Silvia Maria Guarnieri is a practing architect. She is the owner for the antique family Art Studio, founded by grandfather Romeo Guarnieri at the beginning of the 1900’s. The Guarnieri Studio was the subject of a degree thesis and is also described in the Biographical Dictionary of Italians in the 1900’s published by the prestigious Treccani Encyclopedia. Graduated with honors in Restoration of Monuments with prof. Paolo Marconi, she has published many articles about traditional architecture and her studios about materials and traditional methods of construction are publish in the “Manuals for the recovery of Rome” and “Manual for the recovery of Palermo. She is in charge with public jobs planning and restoration projects for the Community.
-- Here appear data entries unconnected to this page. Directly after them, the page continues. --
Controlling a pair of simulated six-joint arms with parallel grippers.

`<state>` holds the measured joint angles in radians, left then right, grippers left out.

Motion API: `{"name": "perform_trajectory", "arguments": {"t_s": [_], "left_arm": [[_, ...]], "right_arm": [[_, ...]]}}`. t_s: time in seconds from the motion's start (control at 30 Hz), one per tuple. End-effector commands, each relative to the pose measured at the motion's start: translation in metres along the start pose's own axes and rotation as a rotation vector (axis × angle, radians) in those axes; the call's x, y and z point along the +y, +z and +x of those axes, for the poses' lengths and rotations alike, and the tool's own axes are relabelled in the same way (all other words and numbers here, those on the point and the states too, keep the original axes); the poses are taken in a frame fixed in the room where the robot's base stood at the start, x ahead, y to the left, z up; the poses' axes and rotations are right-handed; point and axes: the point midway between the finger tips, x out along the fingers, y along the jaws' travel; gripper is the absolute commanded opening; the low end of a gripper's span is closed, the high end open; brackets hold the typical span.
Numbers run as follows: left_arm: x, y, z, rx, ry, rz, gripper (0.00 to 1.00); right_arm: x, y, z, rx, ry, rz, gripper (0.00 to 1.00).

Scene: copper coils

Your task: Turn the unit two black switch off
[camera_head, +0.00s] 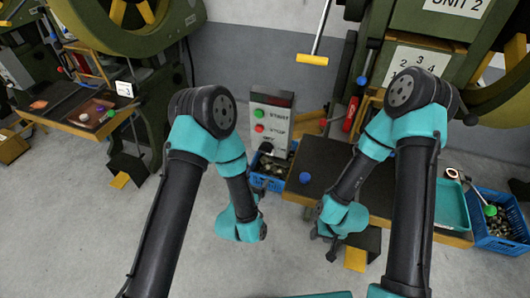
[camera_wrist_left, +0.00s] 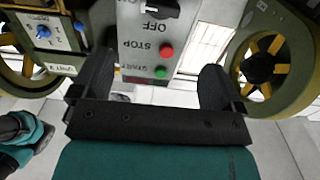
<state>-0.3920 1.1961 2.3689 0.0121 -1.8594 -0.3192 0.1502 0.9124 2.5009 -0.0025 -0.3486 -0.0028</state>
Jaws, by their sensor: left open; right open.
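The grey control box (camera_head: 281,105) stands upright near the middle of the head view, with a green START button (camera_head: 260,113) and a red STOP button (camera_head: 259,128). In the left wrist view the box (camera_wrist_left: 187,38) appears upside down, and its black switch (camera_wrist_left: 150,8) beside the OFF label is cut by the top edge. My left gripper (camera_wrist_left: 155,85) is open and empty, its fingers either side of the box's image, apart from the switch. It hangs low in front of the box in the head view. My right gripper (camera_head: 328,238) is open, right of it.
A green machine (camera_head: 440,22) marked UNIT 2 stands at upper right. A dark-topped bench (camera_head: 325,165) is right of the box. Blue crates (camera_head: 270,181) (camera_head: 497,222) hold small parts. Open floor lies at left.

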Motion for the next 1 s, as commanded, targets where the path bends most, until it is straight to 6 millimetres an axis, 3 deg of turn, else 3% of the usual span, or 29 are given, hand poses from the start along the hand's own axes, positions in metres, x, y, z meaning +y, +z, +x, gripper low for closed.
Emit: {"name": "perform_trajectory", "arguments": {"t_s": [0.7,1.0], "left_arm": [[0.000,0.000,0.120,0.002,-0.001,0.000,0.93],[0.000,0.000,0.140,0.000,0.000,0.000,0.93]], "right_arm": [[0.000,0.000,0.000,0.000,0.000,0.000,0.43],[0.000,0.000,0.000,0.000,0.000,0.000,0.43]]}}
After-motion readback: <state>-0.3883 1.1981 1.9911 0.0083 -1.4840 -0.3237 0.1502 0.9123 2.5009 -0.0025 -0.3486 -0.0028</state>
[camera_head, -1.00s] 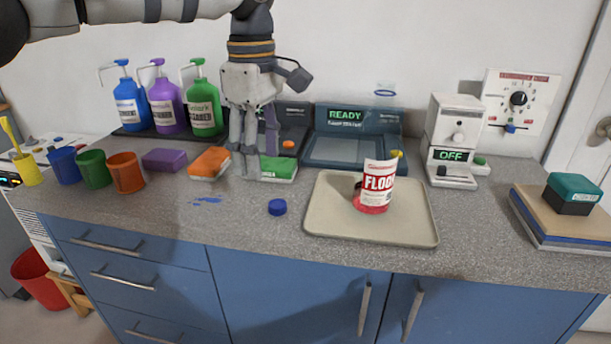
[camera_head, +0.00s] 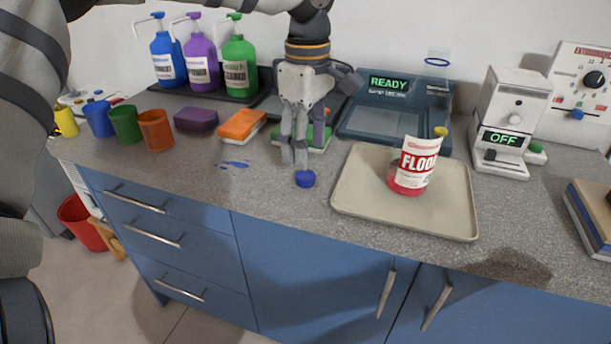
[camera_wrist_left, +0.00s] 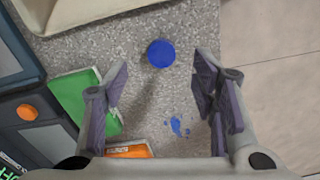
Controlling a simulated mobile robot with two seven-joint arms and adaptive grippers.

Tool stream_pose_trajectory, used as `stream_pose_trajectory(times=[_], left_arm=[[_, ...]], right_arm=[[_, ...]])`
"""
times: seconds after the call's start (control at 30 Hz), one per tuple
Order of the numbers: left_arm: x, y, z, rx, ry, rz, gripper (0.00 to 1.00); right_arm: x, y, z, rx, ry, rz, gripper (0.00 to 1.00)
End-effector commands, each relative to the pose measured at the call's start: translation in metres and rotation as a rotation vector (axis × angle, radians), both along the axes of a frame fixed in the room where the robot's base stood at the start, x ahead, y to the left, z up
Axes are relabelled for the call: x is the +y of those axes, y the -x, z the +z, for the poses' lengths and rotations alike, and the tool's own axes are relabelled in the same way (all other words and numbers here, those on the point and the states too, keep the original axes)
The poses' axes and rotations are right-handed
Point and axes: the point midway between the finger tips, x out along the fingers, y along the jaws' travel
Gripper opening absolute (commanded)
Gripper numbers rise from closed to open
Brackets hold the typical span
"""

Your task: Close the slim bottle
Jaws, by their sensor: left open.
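A blue round cap (camera_head: 305,179) lies on the grey counter, left of the tray; it also shows in the left wrist view (camera_wrist_left: 160,53). My left gripper (camera_head: 295,160) points down above the counter, just behind the cap in the head view. Its fingers are apart and empty, and in the left wrist view (camera_wrist_left: 160,80) the cap lies beyond the gap between the fingertips. A clear slim bottle (camera_head: 438,82) with a blue ring near its top stands at the back, by the device reading READY. No cap shows on it. My right gripper is not in view.
A tray (camera_head: 350,205) holds a tilted-looking red and white FLOOR container (camera_head: 413,165). Green (camera_head: 318,141), orange (camera_head: 241,124) and purple (camera_head: 196,119) sponges lie near my gripper. Cups and pump bottles stand at left. A blue spill (camera_head: 235,164) marks the counter.

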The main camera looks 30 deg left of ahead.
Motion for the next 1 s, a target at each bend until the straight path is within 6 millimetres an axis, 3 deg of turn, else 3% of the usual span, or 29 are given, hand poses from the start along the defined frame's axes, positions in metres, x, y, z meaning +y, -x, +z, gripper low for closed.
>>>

Carmen L. Guerrero, University of Miami Faculty
Assistant Professor in Practice, Rome Program Director
Carmen L. Guerrero ,is a practicing architect and Assistant Professor in Practice at the University of Miami School of Architecture. She holds a Bachelor of Architecture degree from the University of Miami (1990) and a Master of Architecture degree from Cornell University (1994). Since 2000 she has been involved as faculty and coordinator for the school’s Rome program and has developed special courses on 20th century Italian modernism. Recently she has taught travel seminars focusing on the role of regionalism in the design and building of contemporary architecture in Switzerland. Her university sponsored research has contributed to several exhibitions in Italy focusing on the work of the Italian Rationalist architects.
Petra Liebl-Osborne, Visiting Lecturer
Petra Liebl-Osborne is working as artist in Munich and Miami and is teaching in the realm of Fine Arts and History of Art and Architecture at various schools in Germany, Italy and the US (as Professor at the Akademie der Bildenden Künste Munich, at the University of Munich, School of Architecture, University of Miami, School of Architecture, Conferences and workshops throughout Europe).
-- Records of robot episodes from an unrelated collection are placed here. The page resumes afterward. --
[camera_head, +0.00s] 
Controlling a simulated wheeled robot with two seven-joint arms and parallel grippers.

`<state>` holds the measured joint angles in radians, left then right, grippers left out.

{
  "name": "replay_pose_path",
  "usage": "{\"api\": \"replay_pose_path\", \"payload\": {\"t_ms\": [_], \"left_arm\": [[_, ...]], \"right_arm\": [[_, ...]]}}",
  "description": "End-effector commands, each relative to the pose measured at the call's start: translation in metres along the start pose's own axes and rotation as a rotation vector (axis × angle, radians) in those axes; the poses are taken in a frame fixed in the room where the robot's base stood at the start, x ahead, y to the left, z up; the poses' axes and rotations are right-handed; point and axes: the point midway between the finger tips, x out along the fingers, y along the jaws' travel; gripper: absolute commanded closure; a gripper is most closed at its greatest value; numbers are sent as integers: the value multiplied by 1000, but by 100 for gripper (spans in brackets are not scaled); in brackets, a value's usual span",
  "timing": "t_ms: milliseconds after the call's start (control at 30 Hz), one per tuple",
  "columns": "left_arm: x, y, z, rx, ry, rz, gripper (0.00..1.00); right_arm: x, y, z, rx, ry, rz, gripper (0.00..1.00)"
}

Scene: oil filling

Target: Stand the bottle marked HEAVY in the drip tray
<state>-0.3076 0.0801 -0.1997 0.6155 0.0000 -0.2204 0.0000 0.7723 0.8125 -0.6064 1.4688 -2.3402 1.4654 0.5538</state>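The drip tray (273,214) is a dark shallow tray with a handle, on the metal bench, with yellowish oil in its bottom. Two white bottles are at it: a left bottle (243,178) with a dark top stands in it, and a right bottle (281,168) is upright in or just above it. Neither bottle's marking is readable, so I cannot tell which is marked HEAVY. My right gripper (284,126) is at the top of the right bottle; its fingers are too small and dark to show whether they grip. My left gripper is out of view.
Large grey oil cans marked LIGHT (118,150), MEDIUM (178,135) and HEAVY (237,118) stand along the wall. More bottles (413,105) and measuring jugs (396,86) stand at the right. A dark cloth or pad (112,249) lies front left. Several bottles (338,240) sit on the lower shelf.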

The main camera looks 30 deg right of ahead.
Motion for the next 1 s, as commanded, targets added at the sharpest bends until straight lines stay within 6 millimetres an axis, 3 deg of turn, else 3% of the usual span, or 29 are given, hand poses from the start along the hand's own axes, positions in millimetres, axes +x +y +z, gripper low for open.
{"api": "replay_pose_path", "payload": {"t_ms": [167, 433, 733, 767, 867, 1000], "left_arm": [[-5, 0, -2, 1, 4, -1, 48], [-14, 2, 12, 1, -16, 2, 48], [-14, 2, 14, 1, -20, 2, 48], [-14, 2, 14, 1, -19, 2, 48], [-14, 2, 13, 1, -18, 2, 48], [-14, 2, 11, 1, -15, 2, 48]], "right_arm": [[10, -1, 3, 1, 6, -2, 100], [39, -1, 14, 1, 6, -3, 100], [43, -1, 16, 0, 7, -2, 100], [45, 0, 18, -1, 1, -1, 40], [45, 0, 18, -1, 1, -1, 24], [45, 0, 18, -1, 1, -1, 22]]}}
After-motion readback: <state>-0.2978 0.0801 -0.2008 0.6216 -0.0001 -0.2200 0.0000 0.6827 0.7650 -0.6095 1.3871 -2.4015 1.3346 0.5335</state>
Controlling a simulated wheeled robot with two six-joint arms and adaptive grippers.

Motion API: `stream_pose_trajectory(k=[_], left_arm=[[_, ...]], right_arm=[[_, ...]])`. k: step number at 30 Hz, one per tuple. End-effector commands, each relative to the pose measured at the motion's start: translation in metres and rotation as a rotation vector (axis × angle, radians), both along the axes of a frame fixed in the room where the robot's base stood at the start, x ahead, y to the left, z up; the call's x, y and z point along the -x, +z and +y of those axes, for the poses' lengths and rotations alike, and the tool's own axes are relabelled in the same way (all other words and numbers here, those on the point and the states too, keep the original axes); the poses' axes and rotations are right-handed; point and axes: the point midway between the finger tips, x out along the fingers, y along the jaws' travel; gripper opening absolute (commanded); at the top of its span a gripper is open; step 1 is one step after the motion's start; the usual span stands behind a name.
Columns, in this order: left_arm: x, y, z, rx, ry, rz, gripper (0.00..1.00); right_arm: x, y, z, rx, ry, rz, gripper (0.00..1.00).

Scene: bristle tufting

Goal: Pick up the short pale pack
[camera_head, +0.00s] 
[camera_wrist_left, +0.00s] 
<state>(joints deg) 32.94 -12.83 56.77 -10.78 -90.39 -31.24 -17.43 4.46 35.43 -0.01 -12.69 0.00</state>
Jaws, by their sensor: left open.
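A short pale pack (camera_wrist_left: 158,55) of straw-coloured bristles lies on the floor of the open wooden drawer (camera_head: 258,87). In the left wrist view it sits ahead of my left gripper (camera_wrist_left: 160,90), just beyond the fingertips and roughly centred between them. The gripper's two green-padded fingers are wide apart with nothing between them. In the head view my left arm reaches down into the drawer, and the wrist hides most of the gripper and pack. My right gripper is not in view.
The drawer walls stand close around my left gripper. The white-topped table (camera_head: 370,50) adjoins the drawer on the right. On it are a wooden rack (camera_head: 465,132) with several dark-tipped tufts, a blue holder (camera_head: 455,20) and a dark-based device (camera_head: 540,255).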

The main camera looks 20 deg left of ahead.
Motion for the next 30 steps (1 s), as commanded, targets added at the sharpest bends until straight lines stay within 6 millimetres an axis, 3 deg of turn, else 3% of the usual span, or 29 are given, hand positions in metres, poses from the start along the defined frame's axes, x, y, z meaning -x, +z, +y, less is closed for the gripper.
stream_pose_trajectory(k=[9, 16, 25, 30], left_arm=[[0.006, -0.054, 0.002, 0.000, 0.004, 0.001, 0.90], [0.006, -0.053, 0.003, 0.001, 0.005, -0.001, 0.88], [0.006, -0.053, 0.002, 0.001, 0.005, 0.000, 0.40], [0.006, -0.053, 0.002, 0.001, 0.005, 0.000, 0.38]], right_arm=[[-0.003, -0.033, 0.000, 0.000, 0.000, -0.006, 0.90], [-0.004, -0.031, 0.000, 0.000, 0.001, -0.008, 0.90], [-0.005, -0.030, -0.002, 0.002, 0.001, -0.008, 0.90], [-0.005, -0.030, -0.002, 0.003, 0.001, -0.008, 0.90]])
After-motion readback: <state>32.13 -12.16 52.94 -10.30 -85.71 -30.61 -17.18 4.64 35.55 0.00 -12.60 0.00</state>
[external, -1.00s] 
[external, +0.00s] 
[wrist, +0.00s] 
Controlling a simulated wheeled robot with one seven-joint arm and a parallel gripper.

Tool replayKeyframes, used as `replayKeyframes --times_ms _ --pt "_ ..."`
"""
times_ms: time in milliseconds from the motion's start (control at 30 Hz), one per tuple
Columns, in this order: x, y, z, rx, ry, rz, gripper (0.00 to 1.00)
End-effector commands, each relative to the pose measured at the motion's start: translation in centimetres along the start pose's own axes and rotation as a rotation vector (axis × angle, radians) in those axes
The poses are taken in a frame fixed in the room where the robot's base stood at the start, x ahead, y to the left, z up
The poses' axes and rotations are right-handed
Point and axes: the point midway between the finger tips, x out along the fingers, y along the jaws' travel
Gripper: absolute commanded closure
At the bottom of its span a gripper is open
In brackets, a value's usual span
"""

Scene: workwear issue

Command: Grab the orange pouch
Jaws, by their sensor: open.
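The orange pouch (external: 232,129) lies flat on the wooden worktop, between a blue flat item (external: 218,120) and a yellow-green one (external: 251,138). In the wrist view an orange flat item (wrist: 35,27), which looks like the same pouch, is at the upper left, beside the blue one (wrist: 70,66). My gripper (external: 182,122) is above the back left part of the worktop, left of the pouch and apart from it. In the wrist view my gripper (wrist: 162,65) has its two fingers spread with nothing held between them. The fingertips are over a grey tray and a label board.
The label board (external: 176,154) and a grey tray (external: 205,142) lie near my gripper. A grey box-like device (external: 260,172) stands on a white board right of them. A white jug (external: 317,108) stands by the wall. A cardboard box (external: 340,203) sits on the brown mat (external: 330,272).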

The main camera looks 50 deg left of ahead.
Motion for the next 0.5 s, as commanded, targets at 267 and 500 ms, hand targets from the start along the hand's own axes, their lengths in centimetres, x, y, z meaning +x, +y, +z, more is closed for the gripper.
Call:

Her artwork focuses on projects connected to Architecture and Space; they are mainly site specific: Airbag for Venezia, Laguna di Venezia Venezia 2009; Casa Malaparte, Capri/Italy 1999 – 2007; Acqua Pietra Luce, Castello Maniace-Syracuse/Italy 2004; Art Installations in Public Space – Miami International Airport, Conc. E and F 2004; Waterspaces, Thermal Bath, Ueberlingen/Lake Constanz/Germany 2003.
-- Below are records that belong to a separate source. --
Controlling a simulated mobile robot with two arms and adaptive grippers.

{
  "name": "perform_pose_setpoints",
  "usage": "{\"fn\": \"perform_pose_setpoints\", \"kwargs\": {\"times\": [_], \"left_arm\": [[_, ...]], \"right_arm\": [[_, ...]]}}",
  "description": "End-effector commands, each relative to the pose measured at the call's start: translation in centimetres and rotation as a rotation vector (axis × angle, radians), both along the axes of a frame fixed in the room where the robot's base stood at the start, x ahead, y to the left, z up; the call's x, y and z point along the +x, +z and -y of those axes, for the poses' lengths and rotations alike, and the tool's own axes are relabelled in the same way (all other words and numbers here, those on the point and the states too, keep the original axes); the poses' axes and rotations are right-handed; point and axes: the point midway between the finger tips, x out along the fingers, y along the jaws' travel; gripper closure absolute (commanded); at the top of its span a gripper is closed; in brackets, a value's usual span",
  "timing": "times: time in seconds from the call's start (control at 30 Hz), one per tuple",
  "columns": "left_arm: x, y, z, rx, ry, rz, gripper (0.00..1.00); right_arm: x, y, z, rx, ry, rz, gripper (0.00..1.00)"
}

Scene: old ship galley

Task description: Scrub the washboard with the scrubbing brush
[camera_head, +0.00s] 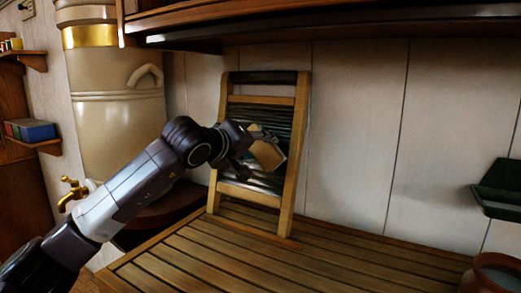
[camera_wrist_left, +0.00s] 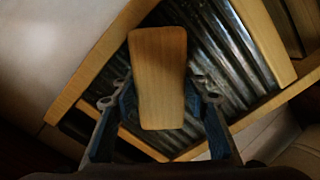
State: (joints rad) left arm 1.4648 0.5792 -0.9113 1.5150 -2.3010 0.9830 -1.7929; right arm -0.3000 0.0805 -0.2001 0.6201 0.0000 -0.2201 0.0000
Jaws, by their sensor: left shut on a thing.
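The washboard (camera_head: 246,187) leans upright against the panelled wall, with a wooden frame and dark ribbed metal face. It also fills much of the left wrist view (camera_wrist_left: 222,55). My left gripper (camera_head: 252,150) is in front of the ribbed face. It is shut on the scrubbing brush (camera_head: 268,154), a pale wooden block. In the left wrist view the brush (camera_wrist_left: 158,75) sits between the fingers, its wooden back towards the camera, over the ribs. Its bristles are hidden, so I cannot tell whether they touch the metal. My right gripper is not in view.
The washboard stands on a slatted wooden counter (camera_head: 200,255), mostly clear at right. A large cream urn (camera_head: 115,90) with a brass tap (camera_head: 73,192) stands left. A shelf (camera_head: 230,30) overhangs above. A jar (camera_head: 492,274) and a dark green box (camera_head: 499,190) are at right.

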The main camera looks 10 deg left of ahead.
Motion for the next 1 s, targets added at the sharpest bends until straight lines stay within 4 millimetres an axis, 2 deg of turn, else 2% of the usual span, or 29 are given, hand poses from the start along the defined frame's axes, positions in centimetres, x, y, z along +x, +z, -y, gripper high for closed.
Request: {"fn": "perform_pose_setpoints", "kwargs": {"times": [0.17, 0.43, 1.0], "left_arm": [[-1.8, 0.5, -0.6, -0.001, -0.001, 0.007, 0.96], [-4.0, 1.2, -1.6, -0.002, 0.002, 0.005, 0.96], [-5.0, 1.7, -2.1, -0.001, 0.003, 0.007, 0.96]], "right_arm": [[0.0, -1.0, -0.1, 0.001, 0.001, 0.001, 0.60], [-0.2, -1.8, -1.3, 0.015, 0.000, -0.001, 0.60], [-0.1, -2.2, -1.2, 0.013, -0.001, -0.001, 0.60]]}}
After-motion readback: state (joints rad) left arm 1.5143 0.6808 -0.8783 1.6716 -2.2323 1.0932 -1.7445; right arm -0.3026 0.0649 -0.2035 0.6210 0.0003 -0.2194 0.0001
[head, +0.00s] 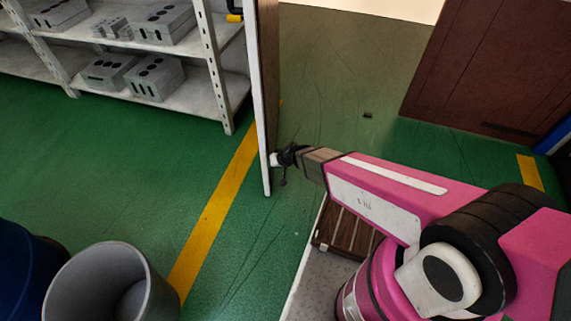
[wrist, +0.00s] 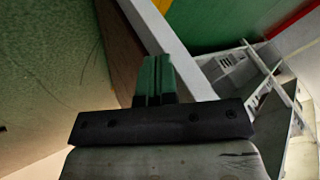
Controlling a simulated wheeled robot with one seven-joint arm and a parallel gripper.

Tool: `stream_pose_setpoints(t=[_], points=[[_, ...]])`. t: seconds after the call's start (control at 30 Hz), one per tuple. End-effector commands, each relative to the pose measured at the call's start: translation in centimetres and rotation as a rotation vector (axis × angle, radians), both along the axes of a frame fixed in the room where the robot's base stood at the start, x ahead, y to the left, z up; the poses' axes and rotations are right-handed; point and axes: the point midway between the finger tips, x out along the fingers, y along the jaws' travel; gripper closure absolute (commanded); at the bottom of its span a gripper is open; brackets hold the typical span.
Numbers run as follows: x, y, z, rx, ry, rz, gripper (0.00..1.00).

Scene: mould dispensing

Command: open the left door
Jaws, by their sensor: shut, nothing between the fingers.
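The door (head: 268,90) stands nearly edge-on in the head view, with a pale edge strip and a brown face on its right side. In the wrist view the brown face (wrist: 121,50) and the pale edge (wrist: 150,25) run diagonally past the fingertips. My gripper (head: 280,159) is at the lower part of the door, on its brown side close to the free edge. Its green fingers (wrist: 158,80) are together with nothing between them. Whether they touch the door, I cannot tell. No handle is clearly visible.
A white shelf rack (head: 190,60) with grey mould blocks (head: 155,80) stands left of the door. A grey bin (head: 110,285) and a blue bin (head: 25,275) are at the lower left. A brown panel (head: 490,65) stands at right. Green floor with a yellow line (head: 215,215) is clear between.

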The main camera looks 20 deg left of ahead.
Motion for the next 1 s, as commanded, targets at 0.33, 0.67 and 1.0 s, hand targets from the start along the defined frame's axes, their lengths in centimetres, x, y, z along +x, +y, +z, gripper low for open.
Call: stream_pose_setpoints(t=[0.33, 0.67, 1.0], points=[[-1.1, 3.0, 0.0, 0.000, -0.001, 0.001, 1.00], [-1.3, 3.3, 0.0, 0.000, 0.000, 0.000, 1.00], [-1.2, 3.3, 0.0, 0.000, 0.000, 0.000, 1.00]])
Recent exhibitions include: Swimming Pools – transportable versions, Venezia 2009; Votomatic, Munich 2009; Acquatecture, Miami 2006; Private Public Swimming Pool, ArtBasel/Miami Beach/Ambrosino Gallery 2005; Berlin 2004 Award; Boca Raton Museum of Art, 2002.
Publications include: Private Public Swimming Pools, 2011; Gestaltungslehren in der Architektenausbildung, 2001; Casa Malaparte, Fixed Sites-Approach to an Architecture, 1999; Casa Malaparte- ein Haus wie ich, 1999; – articles on art education, architecture education and art historical subjects.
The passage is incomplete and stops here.